The fate of our homeland has always been to be stationed between east and west, in the fusillade of different cultural and political winds. Of these the Eastern front has proved to be more challenging.
No doubt we can thank for our stamina and unyielding character and complex language for keeping our national identity. After all we were under the Swedish rule for four centuries, but in spite of that only in the coast they speak their language.
When Finland was driven under the wings of Tsarist Russia in 1809 many people were relieved. Swedes used to exploit Finland in many ways. Big houses had to furnish a horse and every village had to send privates to their wars.
Truly, without Finns Sweden would never have prospered in Europe. Also, Sweden bought tar from us for peanuts and sold it with a big profit to the European ship-owners.

During the tsar era St.Petersburg proved to be a goldmine for the Karelian region Finns. Rich people came to holiday and bathe in the Terijoki beaches. People sold wood, produce, leather - anything that the rich and entrepreneurs in a huge metropolis needed. They even transported there milk all the way from Häme.
After the revolution all changed, when Lenin indoctrinated the people and Stalin was on the rise. The country became Soviet Union, entrepreneurship was collectivized and many opponents were eradicated or sent to Siberia.
Lenin also tried to raise a socialist rebellion in Finland and plant his ideals. Finland was supposed to be a springboard to a European conquest, but luckily the western minded whites were alert and warded it off. Thus our land could live free and grow wealthier.

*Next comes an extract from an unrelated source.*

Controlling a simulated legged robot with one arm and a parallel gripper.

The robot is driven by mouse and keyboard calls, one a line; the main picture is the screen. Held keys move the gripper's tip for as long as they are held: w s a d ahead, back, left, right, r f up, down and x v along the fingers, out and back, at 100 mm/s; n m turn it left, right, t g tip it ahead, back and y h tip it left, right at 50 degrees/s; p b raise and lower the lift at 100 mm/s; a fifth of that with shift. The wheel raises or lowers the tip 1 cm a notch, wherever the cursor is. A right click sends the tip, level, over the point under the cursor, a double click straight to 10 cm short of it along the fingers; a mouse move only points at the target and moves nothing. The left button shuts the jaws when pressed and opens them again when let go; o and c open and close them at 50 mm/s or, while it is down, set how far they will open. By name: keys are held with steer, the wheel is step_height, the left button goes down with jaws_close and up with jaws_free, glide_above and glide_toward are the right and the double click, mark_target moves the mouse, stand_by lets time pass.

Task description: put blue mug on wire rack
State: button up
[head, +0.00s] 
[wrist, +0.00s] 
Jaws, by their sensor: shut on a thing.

Living next to the Soviet Union was never a delight. Next they falsified an incident to get a reason to attack Finland, but they met an unprecedented resistance. Albeit Karelia was lost, at least they had an independent reduced land left and big faith in the future.
The borderline between Russia has always been artificial, since Finnish speaking folks live on the both sides. In the Continuacion War they wanted to liberate those relatives from the yoke of oppression, but their strength was not enough.
Later on Finland had to have mutual covenants and one couldn’t even criticize the big neighbour while America was supposed to be evil.
Maybe that’s why Finland turned into the most Americanized European country. It was a tacital way to show who was really appreciated.
Now new Russia considers itself a big boss. One can not even mention the returning of Karelia, while Russians buy land from Finland as much as they can. Meanwhile Finns can not even buy their old family properties back in Russia.
In the future Russia plans big military deployments at the Finnish border. Maybe we still are a big threat to them, for our sisu has not vanished and never will.

Views: 142

Comment by Niinistö Juhani on March 16, 2012 at 5:18am

On first  reading  this  Editorial, with all its  populist  right wing  rhetoric, could be seen  as  amusing. However, there is  the risk  that those  Finnish Canadians  with  less  knowledge about  Finnish  history  could  take  the Editorial  as a complete picture.

For example, the  Finnish Civil War of  1918  was  not a product of  Lenin, albeit a positive outcome  of the rebellion could have benefited his  causes.  There were major  societal  grievances  in Finland that  gave motivation to the  rebellion and the  war.  "White Finland"  moved then quickly in the early 20s  to  change the circumstances.  The position of  crofters  was altered,  freedom of  religion was enacted  and labor laws  modernized.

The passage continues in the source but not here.